▶ **Written exercise**: In the entries below, count every line containing "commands". Reply with the number alone.

▶ **Stored records**:
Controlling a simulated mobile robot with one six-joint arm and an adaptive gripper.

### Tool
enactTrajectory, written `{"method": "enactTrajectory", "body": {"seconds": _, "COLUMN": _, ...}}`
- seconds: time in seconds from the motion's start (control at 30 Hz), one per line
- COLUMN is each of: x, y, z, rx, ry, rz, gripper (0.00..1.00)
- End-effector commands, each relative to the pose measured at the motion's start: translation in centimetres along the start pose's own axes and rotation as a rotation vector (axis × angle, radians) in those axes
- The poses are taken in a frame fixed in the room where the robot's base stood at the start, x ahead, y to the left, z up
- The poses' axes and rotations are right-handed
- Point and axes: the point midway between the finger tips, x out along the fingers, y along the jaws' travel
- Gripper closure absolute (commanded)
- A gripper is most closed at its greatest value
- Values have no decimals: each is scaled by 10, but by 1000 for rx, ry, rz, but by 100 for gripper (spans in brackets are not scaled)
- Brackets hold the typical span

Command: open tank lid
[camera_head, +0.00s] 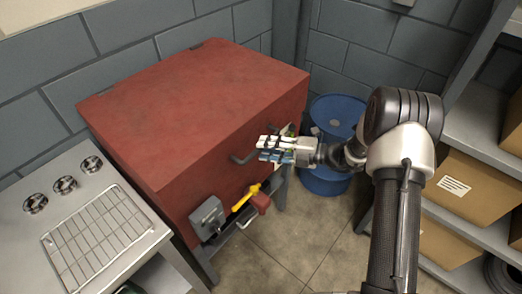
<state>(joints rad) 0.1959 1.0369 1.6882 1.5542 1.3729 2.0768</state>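The tank is a big red box (185,150) with a flat closed lid (200,90) on top, standing on legs against the grey wall. A dark handle (243,158) sticks out of its front face. My gripper (265,149) is in front of that face, just right of the handle, with its fingers pointing left. The fingers look spread one above the other. I cannot tell whether they touch the handle, and nothing shows clearly between them.
A yellow lever with a red part (258,202) and a grey box (207,217) sit low on the tank front. A steel counter with a wire rack (100,235) is at left. A blue barrel (335,115) stands behind my arm. Shelves with cardboard boxes (465,190) are at right.

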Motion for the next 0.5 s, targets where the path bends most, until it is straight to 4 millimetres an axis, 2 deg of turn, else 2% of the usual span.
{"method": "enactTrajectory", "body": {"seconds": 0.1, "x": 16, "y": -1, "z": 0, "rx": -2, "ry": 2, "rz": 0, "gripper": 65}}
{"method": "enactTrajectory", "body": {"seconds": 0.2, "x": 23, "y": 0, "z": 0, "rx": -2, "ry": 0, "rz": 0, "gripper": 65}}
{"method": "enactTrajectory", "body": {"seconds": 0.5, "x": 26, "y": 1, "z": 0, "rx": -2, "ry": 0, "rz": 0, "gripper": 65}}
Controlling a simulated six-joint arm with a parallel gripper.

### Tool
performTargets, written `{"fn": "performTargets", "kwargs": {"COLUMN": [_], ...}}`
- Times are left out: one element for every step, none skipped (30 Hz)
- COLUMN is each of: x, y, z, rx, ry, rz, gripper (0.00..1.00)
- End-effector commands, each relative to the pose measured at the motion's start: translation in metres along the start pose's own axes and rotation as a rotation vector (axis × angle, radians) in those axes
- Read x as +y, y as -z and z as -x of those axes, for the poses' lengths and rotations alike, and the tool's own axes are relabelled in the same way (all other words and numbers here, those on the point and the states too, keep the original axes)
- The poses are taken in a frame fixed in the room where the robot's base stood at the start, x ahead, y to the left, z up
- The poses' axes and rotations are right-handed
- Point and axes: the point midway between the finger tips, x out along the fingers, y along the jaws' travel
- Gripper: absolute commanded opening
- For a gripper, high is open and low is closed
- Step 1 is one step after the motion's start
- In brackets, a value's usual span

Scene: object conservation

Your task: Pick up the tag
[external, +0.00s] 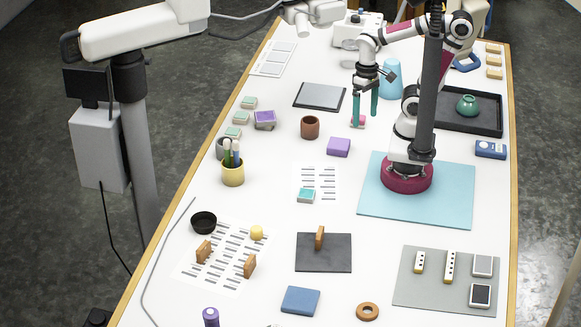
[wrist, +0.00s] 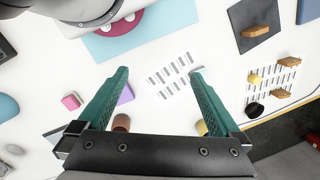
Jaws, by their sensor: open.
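No object is clearly marked as the tag, and I cannot tell which one it is. My gripper (external: 366,118) is open and empty above the white table, with two teal fingers pointing down. A small pink block (external: 359,121) shows beside and partly behind the fingertips; in the wrist view this pink block (wrist: 71,101) lies left of the left finger. A purple block (external: 339,147) lies just in front of the gripper. In the wrist view the purple block (wrist: 126,94) is partly hidden by the left finger. A lined sheet (wrist: 174,75) shows between the fingers.
A brown cup (external: 310,127) and a yellow pot with pens (external: 233,175) stand to the left. A blue cup (external: 391,78) stands behind the gripper. A grey mat (external: 420,292) holds small white pieces. A dark mat (external: 335,258) bears a wooden piece (external: 320,237).

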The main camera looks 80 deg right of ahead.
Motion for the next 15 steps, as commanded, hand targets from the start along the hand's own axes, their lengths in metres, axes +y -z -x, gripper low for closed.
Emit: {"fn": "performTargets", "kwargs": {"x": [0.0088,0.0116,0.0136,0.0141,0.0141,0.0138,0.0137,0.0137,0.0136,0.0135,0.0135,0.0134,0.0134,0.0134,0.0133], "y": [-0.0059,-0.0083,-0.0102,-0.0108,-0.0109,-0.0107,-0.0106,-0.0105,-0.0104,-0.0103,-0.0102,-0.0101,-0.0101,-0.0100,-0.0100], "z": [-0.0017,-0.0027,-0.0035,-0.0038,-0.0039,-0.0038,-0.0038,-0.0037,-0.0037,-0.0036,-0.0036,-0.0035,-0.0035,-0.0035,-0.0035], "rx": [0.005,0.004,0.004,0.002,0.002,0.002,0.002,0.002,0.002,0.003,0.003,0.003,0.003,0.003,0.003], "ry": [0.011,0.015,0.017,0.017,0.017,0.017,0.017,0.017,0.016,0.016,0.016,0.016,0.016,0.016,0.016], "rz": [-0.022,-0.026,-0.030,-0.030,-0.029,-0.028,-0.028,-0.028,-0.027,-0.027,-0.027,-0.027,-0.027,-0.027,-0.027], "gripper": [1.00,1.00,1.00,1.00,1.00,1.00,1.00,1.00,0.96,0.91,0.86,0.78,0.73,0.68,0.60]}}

▶ **The output**: 2